Reynolds has been preparing for this role since he was born. He fits the character’s background and style to a tee, and he loves the character. With those elements, plus the correct rating (R for Really Fuckin’ Awesome), add a sprinkle of delightfully on point soundtrack music, and a devoted and equally enthusiastic director and you have the recipe for the perfect comic book movie.

And thus my excitement and LOVE of the Deadpool movie has inspired a very SUPER list of writing prompts for this month.

deadpool2As usual you have until the last week of February 2/22-2/28 to submit to me your piece so that I can publish it on my blog for all of my followers and the world to read. This month I’ll be better about reminders and perhaps even slip in a submission of my own since all of these prompts are so crazy this month. Send all submissions to Amyoung0606@gmail.com

Just remember, Deadpool never gives up when he wants to kill someone, and this exercise is to help you never give up on your writing,  to have fun, and maybe even kick some bad guys in the chimichangas. Don’t feel you have to make it perfect or share. Just write. Write for you. Write for your character. Write for Deadpool. Just write something and get your creativity on the page/screen.

February Prompts:

1. Write a story about a garage sale that isn’t full of your usual selection of ragtag junk but instead is offering bargain prices of intangible, abstract items like “true love,” “unbreakable courage,” the ability to control minds,” “x-ray visios,” etc.

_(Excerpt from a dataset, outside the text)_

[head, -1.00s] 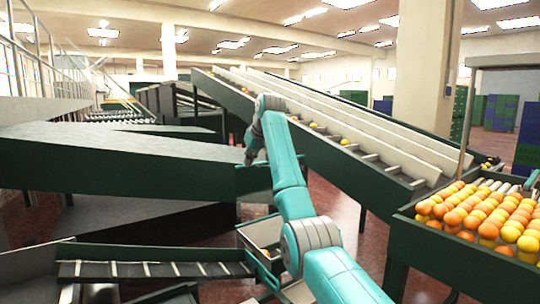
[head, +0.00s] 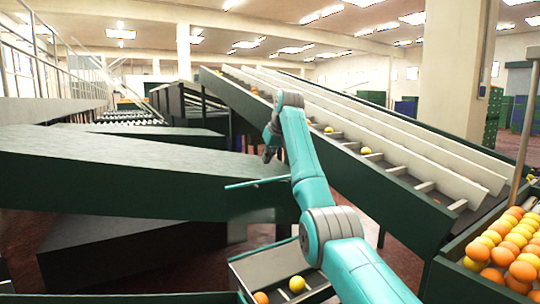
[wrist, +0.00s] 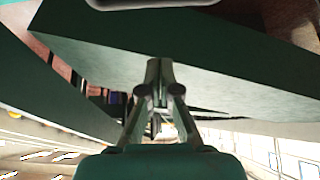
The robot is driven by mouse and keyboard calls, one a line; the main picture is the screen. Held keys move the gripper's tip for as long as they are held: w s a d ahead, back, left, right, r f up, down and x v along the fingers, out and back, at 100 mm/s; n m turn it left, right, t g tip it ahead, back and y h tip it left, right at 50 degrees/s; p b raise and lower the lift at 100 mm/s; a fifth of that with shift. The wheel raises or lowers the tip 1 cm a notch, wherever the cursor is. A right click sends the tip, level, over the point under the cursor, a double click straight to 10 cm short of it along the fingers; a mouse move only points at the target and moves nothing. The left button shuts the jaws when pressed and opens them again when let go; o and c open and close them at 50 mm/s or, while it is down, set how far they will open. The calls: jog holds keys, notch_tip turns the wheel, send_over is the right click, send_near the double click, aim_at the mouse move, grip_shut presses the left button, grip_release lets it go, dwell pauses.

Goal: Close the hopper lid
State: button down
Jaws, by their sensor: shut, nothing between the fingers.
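A dark green panel with a thin bright edge (head: 257,182), which looks like the hopper lid, shows just below my gripper in the head view. I cannot tell its angle well, and the area under it is blurred. My gripper (head: 268,156) is shut and empty, pointing down above the panel. In the wrist view the closed fingers (wrist: 159,66) point at a broad dark green surface (wrist: 215,75) that crosses the picture. I cannot tell whether the fingertips touch it.
A long grey-topped chute (head: 140,165) lies at the left. An inclined conveyor (head: 400,190) carrying some oranges runs behind my arm. A bin heaped with oranges (head: 515,250) stands at the right. A grey tray (head: 265,272) with two fruits is below my arm.

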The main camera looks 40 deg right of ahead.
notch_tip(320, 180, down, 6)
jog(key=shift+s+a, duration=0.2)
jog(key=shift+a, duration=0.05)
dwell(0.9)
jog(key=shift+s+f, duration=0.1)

2. Write a story about a character who goes on vacation for the summer, suffered in an accident (chemical spill, magic spell, car crash, ice cream accident) and returns home with a superpower that is summer-themed. Like harnessing the sun to make laser beam from their palms or they can turn any food or liquid into ice cream at will.

3. The idea of casting a love spell on someone is unethical because it takes away that person’s free will. The love is therefore not real. Write a story about a character who casts a love spell on another character.